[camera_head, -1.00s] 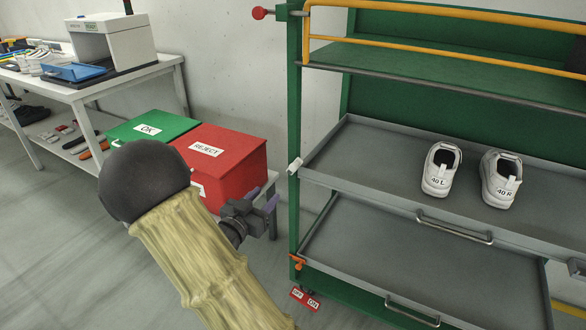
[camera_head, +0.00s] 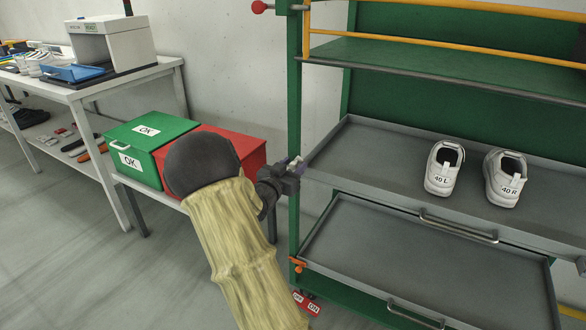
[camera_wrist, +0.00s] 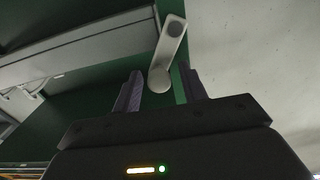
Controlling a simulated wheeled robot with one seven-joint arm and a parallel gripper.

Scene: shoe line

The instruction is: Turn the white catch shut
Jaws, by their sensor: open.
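The white catch (camera_wrist: 168,50) is a short, rounded lever on the green rack post beside the grey upper tray (camera_head: 385,150). In the wrist view it runs up and slightly right, with one rounded end between my gripper's fingers. My gripper (camera_wrist: 161,72) is open, with one dark finger on each side of that end; gaps show, and it does not clearly hold the catch. In the head view my gripper (camera_head: 297,166) is at the post by the tray's left front corner and hides most or all of the catch.
White shoes (camera_head: 443,168) stand on the upper tray. A lower grey tray (camera_head: 420,255) with a handle is below. An orange catch (camera_head: 298,264) and red tags (camera_head: 306,302) are low on the post. Green (camera_head: 140,150) and red (camera_head: 240,148) boxes stand on the left.
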▬▬▬▬▬▬
The request:
In your copy, leave out the pictures and reproduce the material above exactly.

Correct response:
[camera_head, -1.00s] 
[camera_head, +0.00s] 
[camera_wrist, +0.00s] 
Controlling a simulated wheeled robot with one seven-joint arm and a parallel gripper.

Scene: shoe line

The instruction is: Turn the white catch shut
Jaws, by their sensor: open.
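The white catch (camera_wrist: 168,50) is a short, rounded lever on the green rack post beside the grey upper tray (camera_head: 385,150). In the wrist view it runs up and slightly right, with one rounded end between my gripper's fingers. My gripper (camera_wrist: 161,72) is open, with one dark finger on each side of that end; gaps show, and it does not clearly hold the catch. In the head view my gripper (camera_head: 297,166) is at the post by the tray's left front corner and hides most or all of the catch.
White shoes (camera_head: 443,168) stand on the upper tray. A lower grey tray (camera_head: 420,255) with a handle is below. An orange catch (camera_head: 298,264) and red tags (camera_head: 306,302) are low on the post. Green (camera_head: 140,150) and red (camera_head: 240,148) boxes stand on the left.

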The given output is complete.